We can trace Black neglect back from the post-Civil Rights days, and the existence of the selfish, opportunistic, profit-driven, sold out, and political prostitutes for decades. There was a time when Negroes would deal with out-of-touch Black folks. There was a time in history when if you got caught back-stabbing another brother or sister, you could expect something coming to you. There was a Black code in the streets and there was respect for that Black code. We have been truly mis-educated to be African American without a Black identity. There are Black folks who only feel comfortable within the dominant culture and society. They totally remove themselves from the Black struggle, while trying to live a life without acknowledging race, creed, or color. Society is more racist now than ever before; everything Black people worked for since slavery is being attacked and threatened by the complete removal of progress. The clock is being turned back in time, right in African Americans’ faces.

“The present system under the control of the Whites trains the Negro to be White and at the same time convinces him of the impropriety or the impossibility of his becoming white… the Negros will have no outlet but to go down a blind alley, if the sort of education which they are now receiving is to enable them to find the way out of their present difficulties.” ? Carter G. Woodson

Isn’t espousing a color-blind, race neutral, melting pot society a modern way of hiding the master’s silver? What are Black leaders conserving when Black Detroit and other communities are burdened by poverty, crime, unemployment, homelessness, and other social pathologies?

We have to watch out for these types of Negroes: they are in our families, at our jobs, at the gym, in our social networks, elected to office, owners of Black businesses, and operating in the names of historically Black organizations, associations, fraternities, sororities, nonprofits, and community groups. We need to start calling these Black folks out for what they truly are and do with the express purpose of exposing those who are leading exploiting, opportunity-seeking, and money-grabbing lives promised by the dominant culture. We have to protect our families, friends, community, and workplace from these individuals.

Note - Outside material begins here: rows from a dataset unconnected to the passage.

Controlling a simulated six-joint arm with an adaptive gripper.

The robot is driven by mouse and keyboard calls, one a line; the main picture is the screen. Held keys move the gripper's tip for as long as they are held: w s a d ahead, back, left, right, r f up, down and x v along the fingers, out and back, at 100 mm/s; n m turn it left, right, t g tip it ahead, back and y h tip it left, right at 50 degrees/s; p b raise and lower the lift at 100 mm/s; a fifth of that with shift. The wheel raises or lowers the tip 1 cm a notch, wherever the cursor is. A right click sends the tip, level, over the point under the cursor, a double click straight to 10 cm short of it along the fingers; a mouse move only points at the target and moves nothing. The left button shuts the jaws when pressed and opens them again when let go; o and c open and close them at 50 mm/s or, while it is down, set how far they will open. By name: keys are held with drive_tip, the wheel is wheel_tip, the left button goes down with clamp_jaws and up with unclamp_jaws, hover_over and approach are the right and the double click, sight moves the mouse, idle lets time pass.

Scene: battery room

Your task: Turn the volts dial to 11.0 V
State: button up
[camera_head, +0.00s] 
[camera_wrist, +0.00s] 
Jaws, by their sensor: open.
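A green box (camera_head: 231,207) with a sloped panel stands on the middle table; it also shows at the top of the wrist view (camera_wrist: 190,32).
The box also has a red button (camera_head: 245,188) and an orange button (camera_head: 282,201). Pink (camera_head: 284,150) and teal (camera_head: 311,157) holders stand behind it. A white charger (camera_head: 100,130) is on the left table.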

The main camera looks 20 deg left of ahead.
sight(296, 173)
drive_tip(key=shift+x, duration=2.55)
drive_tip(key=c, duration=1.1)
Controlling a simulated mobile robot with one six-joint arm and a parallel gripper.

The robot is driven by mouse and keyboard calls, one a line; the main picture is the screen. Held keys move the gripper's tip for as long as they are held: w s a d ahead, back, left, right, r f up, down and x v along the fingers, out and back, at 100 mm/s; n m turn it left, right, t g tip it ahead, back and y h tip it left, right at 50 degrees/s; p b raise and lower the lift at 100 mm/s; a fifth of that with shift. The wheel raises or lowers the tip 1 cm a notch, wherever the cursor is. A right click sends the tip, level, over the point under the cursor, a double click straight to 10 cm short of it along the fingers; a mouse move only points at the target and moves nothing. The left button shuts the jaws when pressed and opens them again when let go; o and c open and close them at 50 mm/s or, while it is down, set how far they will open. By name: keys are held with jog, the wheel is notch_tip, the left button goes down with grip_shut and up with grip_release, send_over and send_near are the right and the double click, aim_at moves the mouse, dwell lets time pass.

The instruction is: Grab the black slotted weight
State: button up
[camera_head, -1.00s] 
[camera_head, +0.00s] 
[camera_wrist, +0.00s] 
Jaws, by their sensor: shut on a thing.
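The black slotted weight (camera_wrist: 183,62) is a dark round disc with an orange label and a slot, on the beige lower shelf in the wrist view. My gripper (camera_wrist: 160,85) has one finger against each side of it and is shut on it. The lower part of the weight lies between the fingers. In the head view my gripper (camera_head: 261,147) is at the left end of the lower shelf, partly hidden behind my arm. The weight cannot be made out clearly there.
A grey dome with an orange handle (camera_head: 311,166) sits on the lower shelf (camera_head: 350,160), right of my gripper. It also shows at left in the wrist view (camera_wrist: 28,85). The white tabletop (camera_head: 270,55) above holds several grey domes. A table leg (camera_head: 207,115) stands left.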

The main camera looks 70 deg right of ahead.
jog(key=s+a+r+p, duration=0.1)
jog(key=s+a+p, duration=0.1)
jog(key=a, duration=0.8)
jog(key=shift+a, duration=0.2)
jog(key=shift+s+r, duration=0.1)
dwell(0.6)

No longer can we stand for ideals. No more can we keep getting smacked in the face. Am I my brother’s keeper? Can we honor the code? If we don’t, Black society and culture will be removed completely. There is no exception for inequality; no regard for servitude or enslavement by our own people. We must stand and we must fight and in some cases we must die for righteousness, truth, equality, and excellence in the Black race and nothing short of it.

“If they were to be subordinated to some one it should be to the white man of superior culture and social position. This keeps the whole race on a lower level, restricted to the atmosphere of trifles, which do not concern their traducers. The greater things of life which can be attained only by wise leadership, then, they have no way to accomplish.” – Woodson, Carter Godwin

It is time for Detroit’s next generation to step up, step out, and take it from these Sold Out, Uncle Tom, Power Hungry Opportunity Negroes. It is time for those true to Black excellence, identity, struggle, and uplifting of the race to move forward with a plan, solutions, and resolute leadership qualities. The time is now. Power is not given; it must be taken.

Although we have had some phenomenal Black leadership in the past, they were few and far between, many going unnoticed because they never wanted to be in the spotlight, but they gave their lives for the Black race. Detroit is ripe for strong, new, and bold leadership unlike what has existed until today. Do something special to uplift the Black race and not just yourself and let your actions, deeds, and efforts speak louder than your words, brothers and sisters.

Power to the People! Stay Black! Keep it Real!